Contracts of making, viewing and listening: Researching in and through films

  • Ram Krishna Ranjan HDK-Valand - University of Gothenburg

Abstract

This paper tells the story of Contracts of making, viewing and listening, a 17-minute film that has emerged as part of my ongoing doctoral study in Artistic Research in Film. Taking the Bengal Famine of 1943 as a site-event, the doctoral research focuses on investigating and experimenting with epistemologies and ontologies of expressions emanating from a space of subalternity, especially Dalits. Contracts of making, viewing and listening can be seen as an artistic intervention into Satyajit Ray’s Distant Thunder – made in 1973, the film tells the story of effects of the Famine in rural Bengal through the eyes of a Brahmin couple. The artistic intervention was geared towards both critically reading the film from the lens of Dalit consciousness, and to explore ways of writing that critique in the language of the film itself. By retracing the journey of Contracts of making, viewing and listening, this paper focuses on how research is performed in and through the medium of film in this intervention, its multiple conceptual/material contingencies, and ultimately what it proposes in the context of artistic research.

Author Biography

Ram Krishna Ranjan, HDK-Valand - University of Gothenburg

Ram Krishna Ranjan (born 1985, India) is a practice-based researcher and filmmaker. He situates his practice at the intersection of research, pedagogy and image-based artistic work. His educational background is in Economics, Media and Cultural Studies, Film and Fine Art. He is currently doing his PhD in artistic research at HDK-Valand, University of Gothenburg. Taking the Bengal Famine of 1943 as a site-event, his practice-based PhD aims to further and experiment with epistemologies and ontologies of expressions that emerge from the space of subalternity and investigate the possibilities and limits of it in film practices.
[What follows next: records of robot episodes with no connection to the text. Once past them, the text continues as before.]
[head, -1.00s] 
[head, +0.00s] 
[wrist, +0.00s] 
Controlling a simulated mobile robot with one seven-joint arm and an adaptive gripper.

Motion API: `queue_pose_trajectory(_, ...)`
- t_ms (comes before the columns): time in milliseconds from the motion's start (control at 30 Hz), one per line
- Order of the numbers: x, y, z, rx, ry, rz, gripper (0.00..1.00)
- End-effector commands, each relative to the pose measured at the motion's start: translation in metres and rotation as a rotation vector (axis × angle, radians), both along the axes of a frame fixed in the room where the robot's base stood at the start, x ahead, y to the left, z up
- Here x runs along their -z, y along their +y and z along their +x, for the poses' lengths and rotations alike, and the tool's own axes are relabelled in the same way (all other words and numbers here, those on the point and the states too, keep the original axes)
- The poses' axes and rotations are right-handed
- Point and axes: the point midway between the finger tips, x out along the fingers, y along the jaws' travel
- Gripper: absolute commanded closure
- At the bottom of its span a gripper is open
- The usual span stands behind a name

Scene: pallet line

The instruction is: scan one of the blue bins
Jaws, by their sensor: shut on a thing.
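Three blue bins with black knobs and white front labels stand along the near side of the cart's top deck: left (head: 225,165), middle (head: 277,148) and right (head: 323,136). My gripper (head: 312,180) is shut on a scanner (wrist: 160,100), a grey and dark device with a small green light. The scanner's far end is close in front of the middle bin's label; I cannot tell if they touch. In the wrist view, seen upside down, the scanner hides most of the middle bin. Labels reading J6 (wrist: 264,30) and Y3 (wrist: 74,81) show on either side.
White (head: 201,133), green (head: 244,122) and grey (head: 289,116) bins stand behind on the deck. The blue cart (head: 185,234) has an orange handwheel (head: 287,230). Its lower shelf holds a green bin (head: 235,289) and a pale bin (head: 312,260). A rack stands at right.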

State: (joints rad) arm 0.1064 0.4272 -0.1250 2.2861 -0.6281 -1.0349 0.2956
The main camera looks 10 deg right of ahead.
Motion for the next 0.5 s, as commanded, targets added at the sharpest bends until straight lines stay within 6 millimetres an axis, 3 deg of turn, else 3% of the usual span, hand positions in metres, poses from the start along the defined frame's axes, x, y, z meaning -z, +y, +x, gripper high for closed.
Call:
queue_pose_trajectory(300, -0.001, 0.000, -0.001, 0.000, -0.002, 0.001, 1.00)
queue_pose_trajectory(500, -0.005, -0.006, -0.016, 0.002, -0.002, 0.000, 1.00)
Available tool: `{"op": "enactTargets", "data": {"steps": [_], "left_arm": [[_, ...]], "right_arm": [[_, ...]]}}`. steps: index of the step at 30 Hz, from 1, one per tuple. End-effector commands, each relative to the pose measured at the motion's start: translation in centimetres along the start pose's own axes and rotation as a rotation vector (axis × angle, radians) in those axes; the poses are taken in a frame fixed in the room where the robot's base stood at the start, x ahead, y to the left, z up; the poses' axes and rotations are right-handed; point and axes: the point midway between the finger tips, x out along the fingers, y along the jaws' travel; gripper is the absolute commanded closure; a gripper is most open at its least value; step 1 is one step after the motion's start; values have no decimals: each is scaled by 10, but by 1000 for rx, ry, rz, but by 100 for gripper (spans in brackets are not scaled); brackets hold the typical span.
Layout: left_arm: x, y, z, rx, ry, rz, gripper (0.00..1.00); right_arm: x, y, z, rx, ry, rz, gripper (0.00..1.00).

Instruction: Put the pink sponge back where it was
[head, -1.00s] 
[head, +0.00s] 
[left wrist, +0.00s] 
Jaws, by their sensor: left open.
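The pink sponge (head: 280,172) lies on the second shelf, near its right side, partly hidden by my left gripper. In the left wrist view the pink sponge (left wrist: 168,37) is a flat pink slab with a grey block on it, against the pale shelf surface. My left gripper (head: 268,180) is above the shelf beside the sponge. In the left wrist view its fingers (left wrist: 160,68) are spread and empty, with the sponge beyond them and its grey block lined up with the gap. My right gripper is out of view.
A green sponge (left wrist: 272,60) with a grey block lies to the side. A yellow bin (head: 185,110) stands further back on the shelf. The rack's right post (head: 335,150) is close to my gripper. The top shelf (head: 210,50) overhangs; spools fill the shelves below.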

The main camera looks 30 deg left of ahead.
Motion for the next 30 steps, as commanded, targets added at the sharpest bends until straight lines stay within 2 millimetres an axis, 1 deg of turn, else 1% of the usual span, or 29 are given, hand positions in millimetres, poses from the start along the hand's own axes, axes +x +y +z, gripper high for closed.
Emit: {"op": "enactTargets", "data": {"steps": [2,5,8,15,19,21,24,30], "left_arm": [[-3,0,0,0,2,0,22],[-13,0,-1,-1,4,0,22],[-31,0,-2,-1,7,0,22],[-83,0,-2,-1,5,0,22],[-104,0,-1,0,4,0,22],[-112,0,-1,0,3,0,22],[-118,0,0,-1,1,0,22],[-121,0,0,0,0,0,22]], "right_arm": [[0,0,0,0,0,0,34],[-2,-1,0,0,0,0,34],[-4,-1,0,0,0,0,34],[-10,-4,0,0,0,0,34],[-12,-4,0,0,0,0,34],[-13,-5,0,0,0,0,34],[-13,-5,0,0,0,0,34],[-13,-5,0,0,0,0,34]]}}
His longstanding areas of interests are decoloniality, memory and nation, and the intersectionality of caste, class, and gender. Through his moving-images based practice, he tries to build conversations around place-specific issues of social, economic and political justice. His latest work ‘Contracts of making, viewing and listening’ has been exhibited at Research Pavilion, Venice Biennale 2019 and ‘View India’, Landskrona Museum, Sweden.